Dating Profile – Don’t listen to what my wife says, I’m really pretty nice.
still laughing at the idea that the reason someone orders pizza delivery every day is they can’t afford bowls
A grand jury is made up of a cross-section of the community.
I ride the train w/the cross-section & it’s mostly people peeing on the floor.
Venus and Serena are famous for being Tennis-y Williams
courtroom exchange of the day
Where in the hell are Dora the Explorer’s parents? Do they know she’s riding a damn crocodile into a volcano?
Ugh, I drank all this tea to help me sleep, but I just keep going to the bathroom… *checks label* oh no! Celestial Seasonings Peepeetime Tea?!
COP: Can you describe the bear that attacked you?
ME: Less huggable than you’d think
Did you really get a crocodile tattooed around your belly button?
-IT’S AN ALLIGATOR KAREN. GOD YOU’RE SUCH AN IDIOT.
Date: Before you I had Brazilian boyfriends
Me: That’s not even a real number
I sure hope the family likes these Slim Jim burritos.
Just sneezed, accidentally blew a snot bubble, dropped my phone, then tripped on the dog. Whoever has my voodoo doll is hilarious
I was bit by a radio active spider so now I wear a rubber suit, swing around like a monkey and use karate, you know, like a spider.
Guy: so what u up to after this?
Me: {remembering my friend said to be mysterious but quirky} probably eat a whole red onion in an alley
I’ve got butterflies in my stomach this morning, and a lifetime ban from the Entomology section at the Natural History Museum.
Man reading a book: hot
Man with a baby: hot
Man reading a book to a baby: hold me back my ovaries have exploded.
After multiple failed attempts to sleep in my bed my 3yr old came creeping in wearing sun glasses.
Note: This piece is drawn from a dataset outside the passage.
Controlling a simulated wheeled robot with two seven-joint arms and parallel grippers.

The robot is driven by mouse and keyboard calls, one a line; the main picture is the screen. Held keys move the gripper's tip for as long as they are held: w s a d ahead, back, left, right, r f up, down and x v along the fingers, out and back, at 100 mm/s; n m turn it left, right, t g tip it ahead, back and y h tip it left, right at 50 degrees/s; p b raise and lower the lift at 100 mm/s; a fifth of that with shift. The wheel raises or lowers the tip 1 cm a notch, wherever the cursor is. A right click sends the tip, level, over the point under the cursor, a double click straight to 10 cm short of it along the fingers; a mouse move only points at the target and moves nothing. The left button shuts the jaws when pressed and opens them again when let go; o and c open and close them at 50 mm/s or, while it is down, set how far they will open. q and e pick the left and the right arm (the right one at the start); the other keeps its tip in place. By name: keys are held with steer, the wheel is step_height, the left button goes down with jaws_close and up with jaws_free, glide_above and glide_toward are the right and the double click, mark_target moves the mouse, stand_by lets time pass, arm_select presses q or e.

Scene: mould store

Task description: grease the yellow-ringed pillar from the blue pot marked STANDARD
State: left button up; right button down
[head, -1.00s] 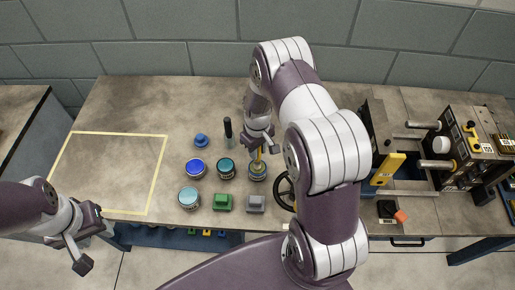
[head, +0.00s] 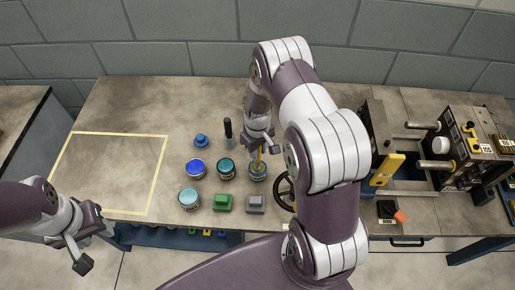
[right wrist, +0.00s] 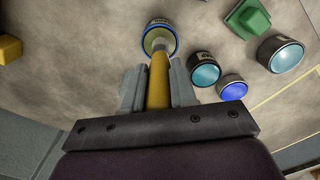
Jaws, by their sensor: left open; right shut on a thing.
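My right gripper (head: 261,147) is shut on a yellow-handled brush (right wrist: 158,82), which points down. The brush's pale head is at the mouth of a blue-rimmed pot (right wrist: 174,43) with pale yellowish contents; the pot also shows in the head view (head: 258,177). I cannot tell how deep the head sits. The pot's label is too small to read. My left gripper (head: 89,243) is open and empty at the lower left, off the bench front. The mould at the right has several grey pillars (head: 410,191); I cannot make out a yellow ring on any.
A pot with bright blue contents (head: 195,168) and two with teal contents (head: 227,169) (head: 189,198) stand to the left. A green block (head: 222,203) and a grey block (head: 255,204) lie in front. A black handwheel (head: 283,190) is beside my right arm. The taped square (head: 110,170) is empty.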

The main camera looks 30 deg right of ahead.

After being denied once again she said “I tried a disguise this time. I thought for sure it would work.”
Why is it called “getting your car fixed” and not “autocorrect”
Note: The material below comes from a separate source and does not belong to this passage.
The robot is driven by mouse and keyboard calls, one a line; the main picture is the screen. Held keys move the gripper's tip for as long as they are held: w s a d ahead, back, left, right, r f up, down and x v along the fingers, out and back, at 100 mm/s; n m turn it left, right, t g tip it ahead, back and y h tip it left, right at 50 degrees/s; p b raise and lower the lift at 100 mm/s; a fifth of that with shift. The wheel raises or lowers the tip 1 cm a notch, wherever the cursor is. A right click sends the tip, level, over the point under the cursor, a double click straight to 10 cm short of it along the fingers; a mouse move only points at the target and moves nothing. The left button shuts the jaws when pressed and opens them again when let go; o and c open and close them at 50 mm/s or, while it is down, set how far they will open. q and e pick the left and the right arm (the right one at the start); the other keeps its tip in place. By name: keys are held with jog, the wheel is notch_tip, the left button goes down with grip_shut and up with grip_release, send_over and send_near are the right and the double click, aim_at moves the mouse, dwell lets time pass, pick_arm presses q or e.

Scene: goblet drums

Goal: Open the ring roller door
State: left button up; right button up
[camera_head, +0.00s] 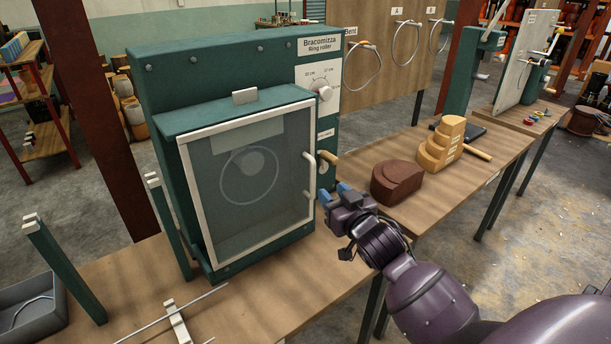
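The green ring roller (235,66) stands on the wooden bench, with a sign reading "Bracomizza Ring roller". Its door (245,218) has a white frame and a clear pane, and looks closed. A ring shows dimly behind the pane. The white door handle (309,172) is a vertical bar on the right side of the door. My right gripper (334,192) is just right of and below the handle, apart from it. Its two blue fingertips are spread with nothing between them. My left gripper is not in view.
A wooden-knobbed lever (328,156) and a dial (325,93) are on the machine right of the door. A dark brown block (397,182) and a stepped wooden block (441,146) stand on the bench to the right. Green posts (64,268) and a grey tray (30,306) are at left.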

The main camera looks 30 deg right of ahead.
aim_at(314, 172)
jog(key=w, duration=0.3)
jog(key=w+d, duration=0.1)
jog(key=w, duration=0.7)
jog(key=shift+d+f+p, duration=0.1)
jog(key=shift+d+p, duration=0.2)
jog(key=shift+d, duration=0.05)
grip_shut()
I don’t know about you but I always take the road less traveled because chances are I won’t run into stupid people.
Based on my calculations, if I do one load of laundry per day, I’ll finally catch up the week after we join the nudist colony.
“Dunkin’ donuts drinks have too many calories” ok stop. You are fundamentally missing the point of going to Dunkin’ Donuts
me: i will totally dominate the zombie apocalypse
wife: you whine when you can’t find your hand lotion shut up and eat your cereal
So, if you get pregnant in Vegas, does the baby have to stay there?
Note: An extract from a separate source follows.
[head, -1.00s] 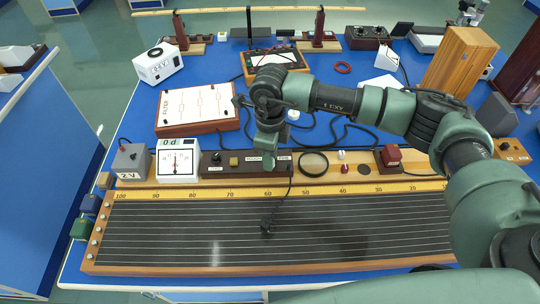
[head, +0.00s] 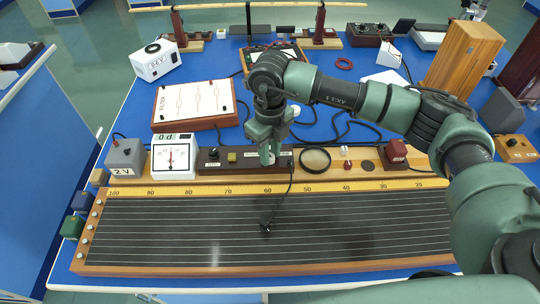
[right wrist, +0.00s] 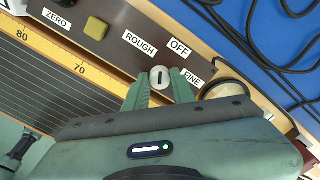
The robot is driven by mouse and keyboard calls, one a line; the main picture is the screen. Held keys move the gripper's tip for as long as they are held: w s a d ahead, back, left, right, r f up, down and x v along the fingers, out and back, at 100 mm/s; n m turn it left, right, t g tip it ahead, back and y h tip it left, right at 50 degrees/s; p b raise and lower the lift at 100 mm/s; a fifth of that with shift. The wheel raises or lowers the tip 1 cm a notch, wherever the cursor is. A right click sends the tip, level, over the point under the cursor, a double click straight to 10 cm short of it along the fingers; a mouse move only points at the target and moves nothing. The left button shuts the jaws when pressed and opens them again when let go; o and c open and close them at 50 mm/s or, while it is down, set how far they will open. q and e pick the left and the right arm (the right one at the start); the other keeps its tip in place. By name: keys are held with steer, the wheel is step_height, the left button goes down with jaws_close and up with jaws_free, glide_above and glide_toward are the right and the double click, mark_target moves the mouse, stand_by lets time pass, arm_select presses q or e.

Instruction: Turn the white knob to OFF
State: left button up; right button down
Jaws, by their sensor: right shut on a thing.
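The white knob (right wrist: 160,77) is on the dark brown panel (right wrist: 112,22) in the right wrist view. Its dark mark stands nearly upright in the picture, pointing between the ROUGH label (right wrist: 138,43) and the OFF label (right wrist: 180,47). The FINE label (right wrist: 192,82) is to its right, partly covered by a finger. My right gripper (right wrist: 161,84) is shut on the knob, one green finger on each side. In the head view my right gripper (head: 268,158) reaches down to the panel (head: 220,165) and hides the knob. My left gripper is not in view.
A yellow-green button (head: 232,157) and the black ZERO knob (head: 213,154) are left on the panel. A round lens-like disc (head: 315,160) stands close to the right. The wired board (head: 150,235) lies in front. A meter (head: 173,158) is farther left.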

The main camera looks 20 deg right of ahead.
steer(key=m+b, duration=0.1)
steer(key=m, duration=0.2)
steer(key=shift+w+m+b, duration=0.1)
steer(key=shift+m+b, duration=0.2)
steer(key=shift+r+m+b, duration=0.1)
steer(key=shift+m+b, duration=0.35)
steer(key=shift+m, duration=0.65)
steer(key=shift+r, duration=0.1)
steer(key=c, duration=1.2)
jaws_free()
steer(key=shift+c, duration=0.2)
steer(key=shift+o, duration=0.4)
imagine being a rooster and just completely losing your shit over the sun rising.
My niece calls me her ankle. I call her my knees.
We are a joint family.
me: just tell me what to do
universe: *gives me a clear sign*
me: well that could be for anybody
I don’t know why I always end up behind the old lady who is trying to do a reverse mortgage on her home at the ATM.